(Entries from a robot dataset)
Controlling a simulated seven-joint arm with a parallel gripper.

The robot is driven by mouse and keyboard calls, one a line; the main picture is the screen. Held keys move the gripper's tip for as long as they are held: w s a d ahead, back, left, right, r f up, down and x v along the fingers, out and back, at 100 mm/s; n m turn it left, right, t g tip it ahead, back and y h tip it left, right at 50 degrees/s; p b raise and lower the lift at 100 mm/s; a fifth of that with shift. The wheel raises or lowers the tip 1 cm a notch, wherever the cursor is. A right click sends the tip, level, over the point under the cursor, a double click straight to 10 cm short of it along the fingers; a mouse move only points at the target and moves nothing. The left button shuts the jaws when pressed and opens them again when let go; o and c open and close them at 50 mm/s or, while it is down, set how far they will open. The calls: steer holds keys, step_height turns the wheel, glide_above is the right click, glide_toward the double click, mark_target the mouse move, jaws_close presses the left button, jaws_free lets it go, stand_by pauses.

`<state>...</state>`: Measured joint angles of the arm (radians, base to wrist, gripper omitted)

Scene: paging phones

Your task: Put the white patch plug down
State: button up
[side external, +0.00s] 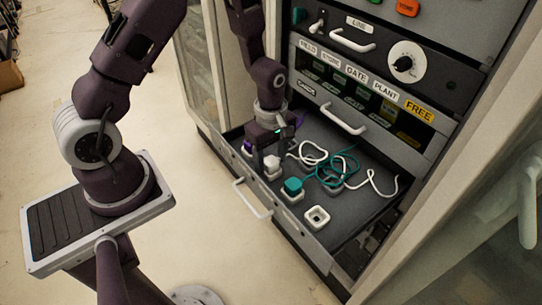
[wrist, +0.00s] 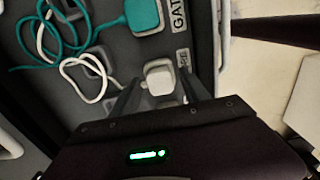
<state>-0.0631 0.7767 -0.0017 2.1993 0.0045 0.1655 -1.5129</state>
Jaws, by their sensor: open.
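The white patch plug (side external: 271,161) sits at a socket near the front edge of the open drawer, with a white cord running back from it. In the wrist view the white plug (wrist: 159,76) lies between my two finger tips. My gripper (side external: 265,157) is open and low over it; in the wrist view my gripper (wrist: 161,88) has a finger on either side of the plug. Whether the plug is fully seated is hard to tell. The teal plug (side external: 293,185) sits in the neighbouring socket and also shows in the wrist view (wrist: 144,15).
An empty white socket (side external: 317,217) is right of the teal plug. A purple plug (side external: 248,147) is on the left, partly hidden by my gripper. Teal and white cords (side external: 330,165) tangle behind. The drawer handle (side external: 252,198) sticks out in front; the panel (side external: 365,90) rises behind.

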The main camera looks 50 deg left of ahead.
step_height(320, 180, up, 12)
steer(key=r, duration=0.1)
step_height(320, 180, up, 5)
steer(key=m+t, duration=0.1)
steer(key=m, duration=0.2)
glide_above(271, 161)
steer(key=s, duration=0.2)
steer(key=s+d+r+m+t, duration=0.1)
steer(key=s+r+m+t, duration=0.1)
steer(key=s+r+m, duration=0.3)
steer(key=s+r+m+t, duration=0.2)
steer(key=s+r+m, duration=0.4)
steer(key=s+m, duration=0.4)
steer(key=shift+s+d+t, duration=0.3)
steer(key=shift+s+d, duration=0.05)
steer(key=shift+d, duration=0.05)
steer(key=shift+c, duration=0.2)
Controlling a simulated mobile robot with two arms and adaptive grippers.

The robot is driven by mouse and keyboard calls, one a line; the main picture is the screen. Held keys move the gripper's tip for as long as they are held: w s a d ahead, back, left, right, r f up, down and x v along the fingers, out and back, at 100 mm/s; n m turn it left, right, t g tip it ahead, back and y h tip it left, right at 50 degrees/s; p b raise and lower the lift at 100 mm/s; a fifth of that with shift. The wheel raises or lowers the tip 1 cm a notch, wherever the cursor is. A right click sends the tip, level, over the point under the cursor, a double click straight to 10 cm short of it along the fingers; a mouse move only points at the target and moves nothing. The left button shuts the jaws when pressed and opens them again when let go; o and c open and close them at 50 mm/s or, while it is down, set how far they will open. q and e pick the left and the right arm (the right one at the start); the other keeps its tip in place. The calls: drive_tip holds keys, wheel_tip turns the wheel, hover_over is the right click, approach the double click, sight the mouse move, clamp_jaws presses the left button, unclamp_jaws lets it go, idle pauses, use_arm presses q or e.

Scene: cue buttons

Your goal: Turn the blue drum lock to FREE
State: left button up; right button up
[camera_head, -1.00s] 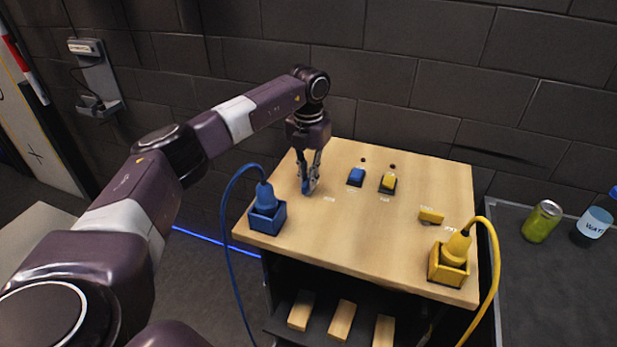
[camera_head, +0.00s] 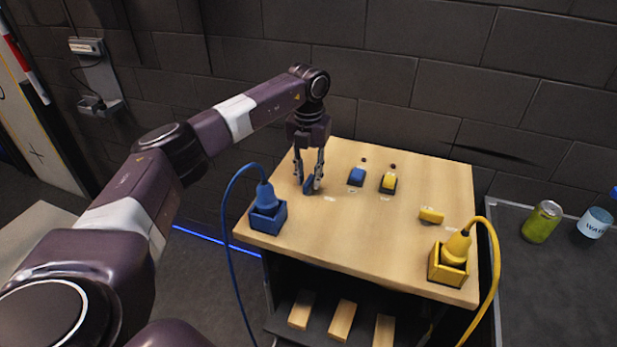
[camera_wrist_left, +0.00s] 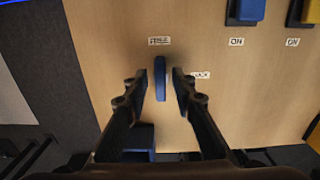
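The blue drum lock (camera_head: 308,184) stands on the left part of the wooden tabletop, and it also shows in the left wrist view (camera_wrist_left: 160,79). Its long bar lines up with the FREE label (camera_wrist_left: 159,41). The LOCK label (camera_wrist_left: 201,75) is to the right of the bar, partly hidden by a finger. My left gripper (camera_head: 309,182) points down over the lock with one finger on each side. In the left wrist view its fingers (camera_wrist_left: 160,82) are apart, with gaps between them and the bar. My right gripper is out of view.
A blue button (camera_head: 357,176) and a yellow button (camera_head: 388,182) sit right of the lock. A yellow knob (camera_head: 431,215) is further right. A corded blue plug (camera_head: 265,197) and yellow plug (camera_head: 456,248) stand in boxes at the front corners. A wall stands behind.

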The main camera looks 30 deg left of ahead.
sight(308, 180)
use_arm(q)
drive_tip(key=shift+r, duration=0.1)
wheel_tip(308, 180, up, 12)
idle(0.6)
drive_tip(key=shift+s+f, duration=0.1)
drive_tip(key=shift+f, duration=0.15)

Written instruction: Each line that has the word "simulated" should be copied.

Answer:
Controlling a simulated seven-joint arm with a parallel gripper.
Controlling a simulated mobile robot with two arms and adaptive grippers.

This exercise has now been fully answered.